On arrival at Smolensk, they discovered that Dneprov, PUZAP’s drama chief, had amalgamated the various theatrical groups and that all theatrical projects had been temporarily suspended. As Smolensk was so overcrowded, many of those on the lower levels of the Political Administration had to live in a goods train, so that Eisenstein spent several weeks of stupefying inaction in the cramped quarters of a wagon at Smolensk station.
It was at the station at Smolensk that Eisenstein had what he described as one of the most terrifying experiences of his life. ‘When I was trying to find my way back to my freight wagon, making my way down between the rails and going under the wheels … How many times in the hours of my wanderings along the tracks did those night-time monsters of trains treacherously, with barely a rattle, steal up on me almost furtively, looming out of the darkness; and move past, dwarfing me and then retreating into darkness once more?
‘I think it was that; their implacable, blind, pitiless movement which migrated into my films; now got up in soldiers’ boots on the Odessa steps, now turning their blunt noses into the Knight’s helmets in the “Battle on the Ice”, now sliding in black robes along the stone flagging the cathedral, following the candle as it shook in the hands of the stumbling Vladimir Staritsky [in Ivan the Terrible] … This image of the night train migrated from film to film; it has become the symbol of fate.’31
The most obvious example is in a sequence of stills from Bezhin Meadow, showing a parade of tractors at night creating a sinister effect, the reverse side of the sunnier images of tractors in the earlier The General Line, when Eisenstein’s fate seemed brighter.
The months of inactivity at Smolensk ended when the Political Administration for the Western Front was transferred to Minsk, just after the Red Army had ‘liberated’ it from Poland. However, Eisenstein, with four other painters, was merely given the job of decorating the carriages of an agitprop train leaving for the front. Agit-prop was the Russian term coined from Agitatsiya-propaganda, a means of informing and educating the masses in political principles and ideas, often using mobile theatre troupes.
The term was used previously to apply to the sharp, folksy agitational poems of Demyan Bedny (pseudonym of E.A. Pridvorov), poet laureate of the Civil War period. It was one of Bedny’s satirical agitki that the Cinema Committee filmed in the autumn of 1918. In November of that year, Lenin inaugurated the first Red Train, which toured the towns and villages of Soviet Russia. He declared: There is no form of science or art which cannot be linked with the great ideas of Communism and the diverse work of building a Communist economy.’
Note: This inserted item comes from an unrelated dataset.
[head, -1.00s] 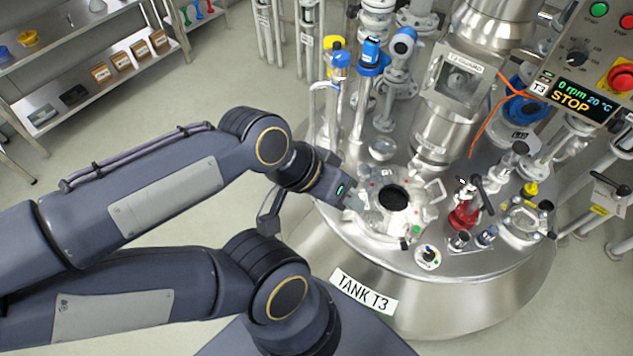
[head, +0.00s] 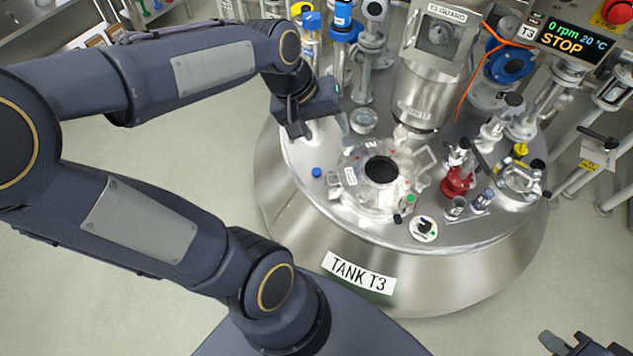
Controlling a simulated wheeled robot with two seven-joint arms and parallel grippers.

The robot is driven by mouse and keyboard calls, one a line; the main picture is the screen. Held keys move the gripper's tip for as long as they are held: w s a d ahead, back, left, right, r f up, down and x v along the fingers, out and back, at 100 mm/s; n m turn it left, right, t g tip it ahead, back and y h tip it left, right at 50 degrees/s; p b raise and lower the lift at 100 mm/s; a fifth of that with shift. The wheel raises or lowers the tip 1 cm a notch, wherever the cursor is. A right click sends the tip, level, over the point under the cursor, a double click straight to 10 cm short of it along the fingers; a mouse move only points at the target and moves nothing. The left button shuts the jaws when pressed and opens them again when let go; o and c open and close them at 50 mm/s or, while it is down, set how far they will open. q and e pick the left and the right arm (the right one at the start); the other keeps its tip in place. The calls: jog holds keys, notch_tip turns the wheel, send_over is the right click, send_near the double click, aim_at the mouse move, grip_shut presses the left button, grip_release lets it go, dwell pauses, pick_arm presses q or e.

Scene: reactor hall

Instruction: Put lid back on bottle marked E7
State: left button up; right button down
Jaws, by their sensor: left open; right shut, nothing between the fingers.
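Two small vessels stand side by side at the right of the tank top: an open-topped one (head: 456,208) and one with blue on it (head: 483,199). Their labels are too small to read, so I cannot tell which is E7. A small round blue piece, like a cap (head: 316,172), sits on the left of the tank top. My left gripper (head: 318,128) is open above the tank's left rear, just beyond the blue piece and apart from it. My right gripper (head: 575,345) is shut and empty at the bottom right corner, clear of the tank.
The steel tank T3 (head: 300,225) has a round hatch with a dark opening (head: 381,171) in the middle. A red valve (head: 457,183) stands between the hatch and the small vessels. Pipes and the T3 guard (head: 437,35) rise behind.

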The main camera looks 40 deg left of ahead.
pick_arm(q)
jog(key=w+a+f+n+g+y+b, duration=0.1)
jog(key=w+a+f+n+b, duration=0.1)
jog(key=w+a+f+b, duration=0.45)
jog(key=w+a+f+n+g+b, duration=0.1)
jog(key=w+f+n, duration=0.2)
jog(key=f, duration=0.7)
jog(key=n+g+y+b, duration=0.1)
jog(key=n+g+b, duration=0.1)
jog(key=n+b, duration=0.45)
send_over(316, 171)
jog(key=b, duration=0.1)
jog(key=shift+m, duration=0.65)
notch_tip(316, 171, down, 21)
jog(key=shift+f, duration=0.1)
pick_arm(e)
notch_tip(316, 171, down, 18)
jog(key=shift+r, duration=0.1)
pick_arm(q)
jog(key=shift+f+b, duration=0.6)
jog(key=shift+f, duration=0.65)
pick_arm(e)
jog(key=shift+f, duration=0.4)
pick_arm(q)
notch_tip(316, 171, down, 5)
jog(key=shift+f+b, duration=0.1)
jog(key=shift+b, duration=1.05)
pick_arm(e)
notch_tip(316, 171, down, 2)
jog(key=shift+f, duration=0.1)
The first intense use of agitka came as a result of a general inventory of suitable film material for Red Army screenings – in training and at the front. The agit-train that had done duty on the Eastern Front at Kazan was now sent in the opposite direction – to the Western Front for a three-month tour. The chief film carried along was Dziga Vertov’s first editing job, The October Revolution.
The particular train that Eisenstein was painting was called The Red Army Soldier, which would carry theatre productions around the country. It contained a collapsible stage, the sort which Eisenstein would design the following year for the Moscow Proletkult’s Studio Theatre ‘for shows either in the open air or in an enclosed space.’ But it seemed then, as Eisenstein worked from dawn to dusk on the train, that his theatrical ambitions were being thwarted. Eventually a production of Gorky’s The Lower Depths was planned, for which Eisenstein started painting the backdrop.
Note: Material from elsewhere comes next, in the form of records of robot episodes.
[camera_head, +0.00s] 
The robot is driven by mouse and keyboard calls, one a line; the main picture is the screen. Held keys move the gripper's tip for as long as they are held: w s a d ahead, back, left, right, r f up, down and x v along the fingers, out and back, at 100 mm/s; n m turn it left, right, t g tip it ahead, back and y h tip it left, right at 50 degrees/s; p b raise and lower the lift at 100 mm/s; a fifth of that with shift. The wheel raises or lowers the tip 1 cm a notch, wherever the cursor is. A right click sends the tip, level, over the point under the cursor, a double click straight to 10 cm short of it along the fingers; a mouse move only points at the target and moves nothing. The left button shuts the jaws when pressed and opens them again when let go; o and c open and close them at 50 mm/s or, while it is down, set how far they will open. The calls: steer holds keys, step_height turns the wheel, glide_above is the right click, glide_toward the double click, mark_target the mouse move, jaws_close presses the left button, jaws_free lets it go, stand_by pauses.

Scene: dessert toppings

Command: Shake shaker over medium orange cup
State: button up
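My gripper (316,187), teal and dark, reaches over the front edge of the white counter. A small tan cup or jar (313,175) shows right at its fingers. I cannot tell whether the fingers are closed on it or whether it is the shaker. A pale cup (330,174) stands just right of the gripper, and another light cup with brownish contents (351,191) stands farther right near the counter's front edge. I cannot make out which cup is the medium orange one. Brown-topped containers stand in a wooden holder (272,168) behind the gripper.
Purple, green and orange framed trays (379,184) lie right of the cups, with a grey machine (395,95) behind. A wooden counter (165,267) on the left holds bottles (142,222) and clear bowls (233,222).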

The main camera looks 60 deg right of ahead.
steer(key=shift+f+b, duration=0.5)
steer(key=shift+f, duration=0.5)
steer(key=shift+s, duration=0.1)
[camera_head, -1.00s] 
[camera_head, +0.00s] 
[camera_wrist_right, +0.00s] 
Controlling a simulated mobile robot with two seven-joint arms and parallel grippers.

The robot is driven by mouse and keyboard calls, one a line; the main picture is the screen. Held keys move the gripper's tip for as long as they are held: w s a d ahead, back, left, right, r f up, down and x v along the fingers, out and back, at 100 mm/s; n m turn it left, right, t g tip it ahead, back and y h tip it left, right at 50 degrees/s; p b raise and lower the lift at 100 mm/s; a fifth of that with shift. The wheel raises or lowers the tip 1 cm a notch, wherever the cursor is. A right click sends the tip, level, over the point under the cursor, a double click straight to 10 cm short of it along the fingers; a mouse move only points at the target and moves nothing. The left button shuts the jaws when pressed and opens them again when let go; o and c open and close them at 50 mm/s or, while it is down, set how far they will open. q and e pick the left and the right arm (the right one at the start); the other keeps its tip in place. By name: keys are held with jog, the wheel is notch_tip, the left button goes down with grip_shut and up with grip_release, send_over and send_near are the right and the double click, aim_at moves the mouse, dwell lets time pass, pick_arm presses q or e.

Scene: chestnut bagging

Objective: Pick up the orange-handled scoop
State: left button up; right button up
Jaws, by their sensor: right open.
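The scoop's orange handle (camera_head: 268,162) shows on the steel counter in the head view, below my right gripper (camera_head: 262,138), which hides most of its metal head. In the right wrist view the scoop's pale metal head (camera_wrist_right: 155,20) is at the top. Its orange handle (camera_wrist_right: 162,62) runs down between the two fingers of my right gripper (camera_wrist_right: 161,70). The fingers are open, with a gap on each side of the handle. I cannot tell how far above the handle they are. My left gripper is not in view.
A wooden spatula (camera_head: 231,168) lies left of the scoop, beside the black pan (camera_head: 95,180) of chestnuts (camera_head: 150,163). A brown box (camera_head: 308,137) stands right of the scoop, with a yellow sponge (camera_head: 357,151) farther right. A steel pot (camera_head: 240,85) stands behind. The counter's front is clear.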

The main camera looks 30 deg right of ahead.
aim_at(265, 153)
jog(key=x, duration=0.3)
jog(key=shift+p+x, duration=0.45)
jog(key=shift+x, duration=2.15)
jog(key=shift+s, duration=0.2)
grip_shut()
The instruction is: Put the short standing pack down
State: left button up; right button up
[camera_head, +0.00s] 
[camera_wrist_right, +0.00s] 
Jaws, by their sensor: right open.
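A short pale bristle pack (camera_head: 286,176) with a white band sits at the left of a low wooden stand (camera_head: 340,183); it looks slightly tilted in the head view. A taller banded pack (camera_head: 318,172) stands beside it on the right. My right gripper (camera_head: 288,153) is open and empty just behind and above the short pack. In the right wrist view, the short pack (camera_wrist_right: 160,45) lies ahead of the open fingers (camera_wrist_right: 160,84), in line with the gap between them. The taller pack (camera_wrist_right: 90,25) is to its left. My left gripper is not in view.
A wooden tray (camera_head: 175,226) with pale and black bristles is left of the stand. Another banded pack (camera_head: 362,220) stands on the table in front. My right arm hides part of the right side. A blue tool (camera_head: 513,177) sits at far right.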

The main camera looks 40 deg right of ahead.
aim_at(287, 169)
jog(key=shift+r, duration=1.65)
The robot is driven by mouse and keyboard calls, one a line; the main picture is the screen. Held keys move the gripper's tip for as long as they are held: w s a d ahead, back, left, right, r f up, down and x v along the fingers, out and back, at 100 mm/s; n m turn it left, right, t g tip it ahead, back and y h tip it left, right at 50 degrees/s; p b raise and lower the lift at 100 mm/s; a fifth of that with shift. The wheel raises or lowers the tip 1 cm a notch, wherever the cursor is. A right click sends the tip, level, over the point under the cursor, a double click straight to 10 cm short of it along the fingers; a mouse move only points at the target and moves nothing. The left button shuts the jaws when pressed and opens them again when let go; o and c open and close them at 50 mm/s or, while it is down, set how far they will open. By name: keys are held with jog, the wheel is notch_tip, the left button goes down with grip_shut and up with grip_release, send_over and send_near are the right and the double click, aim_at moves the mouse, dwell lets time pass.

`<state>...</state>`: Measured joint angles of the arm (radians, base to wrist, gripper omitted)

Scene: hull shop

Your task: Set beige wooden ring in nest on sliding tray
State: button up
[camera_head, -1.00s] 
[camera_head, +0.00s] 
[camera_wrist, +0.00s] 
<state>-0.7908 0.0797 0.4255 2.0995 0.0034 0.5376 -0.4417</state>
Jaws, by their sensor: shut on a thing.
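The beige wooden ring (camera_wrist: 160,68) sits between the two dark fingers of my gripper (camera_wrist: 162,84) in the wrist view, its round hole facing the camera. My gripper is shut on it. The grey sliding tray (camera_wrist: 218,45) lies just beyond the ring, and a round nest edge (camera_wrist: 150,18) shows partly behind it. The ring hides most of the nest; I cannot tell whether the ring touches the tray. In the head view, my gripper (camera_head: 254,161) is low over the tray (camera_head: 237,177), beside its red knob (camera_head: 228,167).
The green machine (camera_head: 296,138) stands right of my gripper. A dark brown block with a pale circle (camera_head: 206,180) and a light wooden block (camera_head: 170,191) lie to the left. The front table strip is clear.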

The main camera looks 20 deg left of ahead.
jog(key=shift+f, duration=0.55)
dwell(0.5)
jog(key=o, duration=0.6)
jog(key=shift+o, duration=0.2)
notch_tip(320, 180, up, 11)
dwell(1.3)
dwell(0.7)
One evening, after his day’s work, he attended a Rosicrucian service given by Bishop Bogori, whose ‘worldly’ name was Boris Zubakin, a professor of archaeology. It was held in the back room of a building that the Red Army had taken over for billeting the troops. While the sound of a balalaika and accordion could be heard in the background, the Rosicrucian bishop, wearing a cape and holding a mitre, began initiating the small group into the Cabbala and the Arcana. Eisenstein claimed to have dozed off through most of it and to have found it rather comical, though he was obviously fascinated by all forms of the occult, particularly with those forms of ecstasy of which Rasputin was the most famous follower.
One day in October 1920, rehearsals for The Lower Depths were suddenly interrupted by the announcement that armistice negotiations had been opened with the Poles. (A peace treaty would be signed in Riga the following March.) Although the Civil War was not yet over – there were still areas for the Red Army to win – Eisenstein was now free to return to his engineering studies on the resolution of the Council of People’s Commissars. He was now faced with the painful choice between the Institute in Petrograd or moving on with PUZAP from whom he had permission to study Japanese at the Oriental Language Department of the General Staff Academy (Eastern Front) in Moscow. He spent a sleepless night rolling feverishly about on his bed, dishevelled, having to ‘undertake the most unpleasant task’ of his life, to take such a cardinal decision. ‘There – the Institute. Here – the Department of Oriental Languages. A thousand Japanese words. A hundred characters. The Institute? A stable way of life? … Every branch of higher mathematics was on offer. Right up to integrated differential equations (how much did mathematics teach me about discipline!). But I felt it might be time to see some Japanese theatre. I was ready to cram and cram words. And those astonishing phrases from a different way of thinking. Before that I wanted to see the theatres in Moscow. The career that my father had so carefully sketched out for me had been lost. By morning my mind was made up … the Institute was abandoned.’32
A few days later, Eisenstein was in Moscow. It would be his home – except for the three-year period in the West, which he called an ‘Épopée – for the rest of his life.